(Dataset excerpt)
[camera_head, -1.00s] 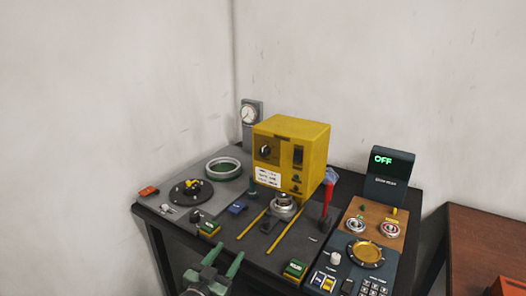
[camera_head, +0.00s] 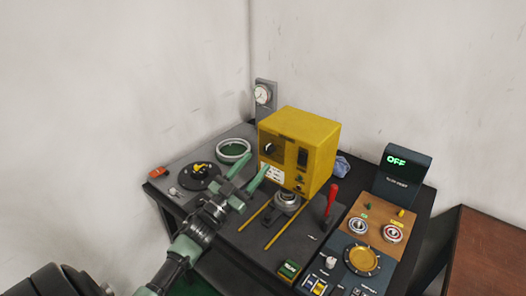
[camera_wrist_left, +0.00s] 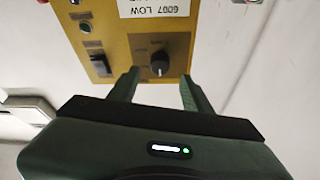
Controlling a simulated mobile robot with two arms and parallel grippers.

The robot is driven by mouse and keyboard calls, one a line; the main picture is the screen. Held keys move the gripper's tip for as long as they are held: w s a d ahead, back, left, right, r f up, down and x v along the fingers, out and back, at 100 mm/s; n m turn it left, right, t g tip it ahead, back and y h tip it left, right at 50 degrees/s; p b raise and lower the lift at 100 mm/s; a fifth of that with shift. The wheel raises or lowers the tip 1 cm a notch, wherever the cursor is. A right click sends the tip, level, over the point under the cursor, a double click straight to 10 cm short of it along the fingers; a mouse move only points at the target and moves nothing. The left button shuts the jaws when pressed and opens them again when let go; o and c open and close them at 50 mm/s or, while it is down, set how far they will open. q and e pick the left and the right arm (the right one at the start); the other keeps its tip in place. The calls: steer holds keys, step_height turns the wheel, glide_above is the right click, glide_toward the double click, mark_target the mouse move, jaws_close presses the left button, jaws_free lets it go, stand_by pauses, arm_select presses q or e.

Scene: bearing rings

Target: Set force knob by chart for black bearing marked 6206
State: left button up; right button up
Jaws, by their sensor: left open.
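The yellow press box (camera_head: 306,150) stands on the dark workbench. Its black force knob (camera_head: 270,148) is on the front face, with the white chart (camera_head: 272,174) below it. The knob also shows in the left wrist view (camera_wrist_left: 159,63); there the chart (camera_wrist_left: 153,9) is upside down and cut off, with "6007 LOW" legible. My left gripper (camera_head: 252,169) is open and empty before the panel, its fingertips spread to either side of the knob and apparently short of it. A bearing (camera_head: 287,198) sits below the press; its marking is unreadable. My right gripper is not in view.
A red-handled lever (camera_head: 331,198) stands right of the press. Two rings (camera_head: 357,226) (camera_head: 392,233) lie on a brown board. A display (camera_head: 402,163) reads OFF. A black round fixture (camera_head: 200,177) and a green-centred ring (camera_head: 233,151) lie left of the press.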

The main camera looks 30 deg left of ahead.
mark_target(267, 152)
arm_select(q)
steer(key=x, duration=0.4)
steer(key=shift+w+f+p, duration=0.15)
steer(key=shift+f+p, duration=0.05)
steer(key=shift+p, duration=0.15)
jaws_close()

...

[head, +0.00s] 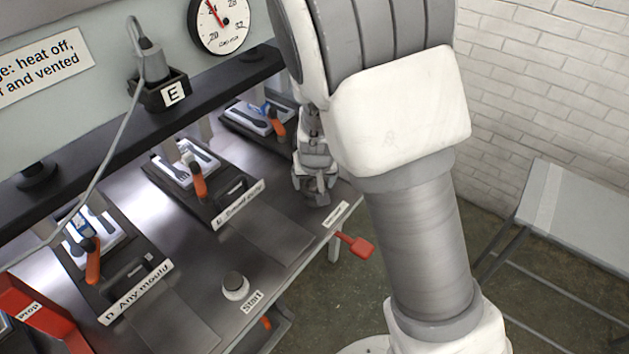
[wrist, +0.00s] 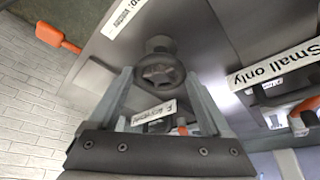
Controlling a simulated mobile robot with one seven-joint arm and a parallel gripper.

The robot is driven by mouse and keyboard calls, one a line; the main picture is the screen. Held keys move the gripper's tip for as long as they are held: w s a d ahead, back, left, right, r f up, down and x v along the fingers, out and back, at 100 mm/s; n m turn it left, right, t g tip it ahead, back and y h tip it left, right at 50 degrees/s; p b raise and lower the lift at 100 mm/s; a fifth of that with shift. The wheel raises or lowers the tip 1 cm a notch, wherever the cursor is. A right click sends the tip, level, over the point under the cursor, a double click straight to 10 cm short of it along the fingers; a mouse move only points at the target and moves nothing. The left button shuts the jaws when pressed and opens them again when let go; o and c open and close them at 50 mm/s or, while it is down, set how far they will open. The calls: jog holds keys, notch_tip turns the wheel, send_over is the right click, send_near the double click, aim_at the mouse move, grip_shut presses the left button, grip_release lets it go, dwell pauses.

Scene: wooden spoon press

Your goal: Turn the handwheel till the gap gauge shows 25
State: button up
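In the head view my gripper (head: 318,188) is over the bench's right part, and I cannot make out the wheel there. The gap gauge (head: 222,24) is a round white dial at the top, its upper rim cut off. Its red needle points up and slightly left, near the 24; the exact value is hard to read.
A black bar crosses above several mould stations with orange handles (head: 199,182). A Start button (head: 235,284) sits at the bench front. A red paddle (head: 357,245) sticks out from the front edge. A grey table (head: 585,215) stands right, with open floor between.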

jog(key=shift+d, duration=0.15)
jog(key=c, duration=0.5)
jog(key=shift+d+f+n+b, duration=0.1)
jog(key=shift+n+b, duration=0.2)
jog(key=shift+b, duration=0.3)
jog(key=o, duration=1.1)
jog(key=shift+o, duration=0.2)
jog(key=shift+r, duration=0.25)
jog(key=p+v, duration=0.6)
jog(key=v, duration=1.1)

==

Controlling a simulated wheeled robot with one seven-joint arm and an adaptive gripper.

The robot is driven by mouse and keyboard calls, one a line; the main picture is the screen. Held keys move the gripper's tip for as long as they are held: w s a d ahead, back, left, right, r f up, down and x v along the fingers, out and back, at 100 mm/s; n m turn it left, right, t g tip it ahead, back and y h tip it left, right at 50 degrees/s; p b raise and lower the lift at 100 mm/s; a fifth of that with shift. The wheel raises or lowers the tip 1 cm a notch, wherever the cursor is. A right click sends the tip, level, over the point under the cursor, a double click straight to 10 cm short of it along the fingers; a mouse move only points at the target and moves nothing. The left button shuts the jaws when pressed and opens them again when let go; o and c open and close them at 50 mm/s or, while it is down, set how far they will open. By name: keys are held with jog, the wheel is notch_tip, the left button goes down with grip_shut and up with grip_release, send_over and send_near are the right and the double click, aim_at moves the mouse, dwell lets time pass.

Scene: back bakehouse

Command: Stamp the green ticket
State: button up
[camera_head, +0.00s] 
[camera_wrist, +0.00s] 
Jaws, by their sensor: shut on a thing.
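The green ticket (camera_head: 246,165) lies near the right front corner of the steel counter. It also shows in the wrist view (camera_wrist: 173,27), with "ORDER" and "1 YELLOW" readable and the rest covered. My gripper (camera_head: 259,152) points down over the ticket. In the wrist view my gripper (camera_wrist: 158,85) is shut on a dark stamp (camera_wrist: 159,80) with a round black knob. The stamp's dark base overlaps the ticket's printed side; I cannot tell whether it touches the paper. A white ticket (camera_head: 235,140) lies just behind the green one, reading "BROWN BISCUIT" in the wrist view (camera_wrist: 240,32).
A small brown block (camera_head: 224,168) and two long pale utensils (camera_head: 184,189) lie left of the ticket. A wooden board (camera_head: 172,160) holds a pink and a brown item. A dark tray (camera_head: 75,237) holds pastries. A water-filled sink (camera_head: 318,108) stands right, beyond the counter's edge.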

● TO BE DONE:
Print everything from the line with "[camera_head, -1.00s]" down to the line with "Controlling a simulated mobile robot with two" in the entries above, both lines included and nothing more, without the pictures.

● PROBLEM SOLUTION:
[camera_head, -1.00s] 
[camera_head, +0.00s] 
[camera_wrist_left, +0.00s] 
Controlling a simulated mobile robot with two arms and parallel grippers.

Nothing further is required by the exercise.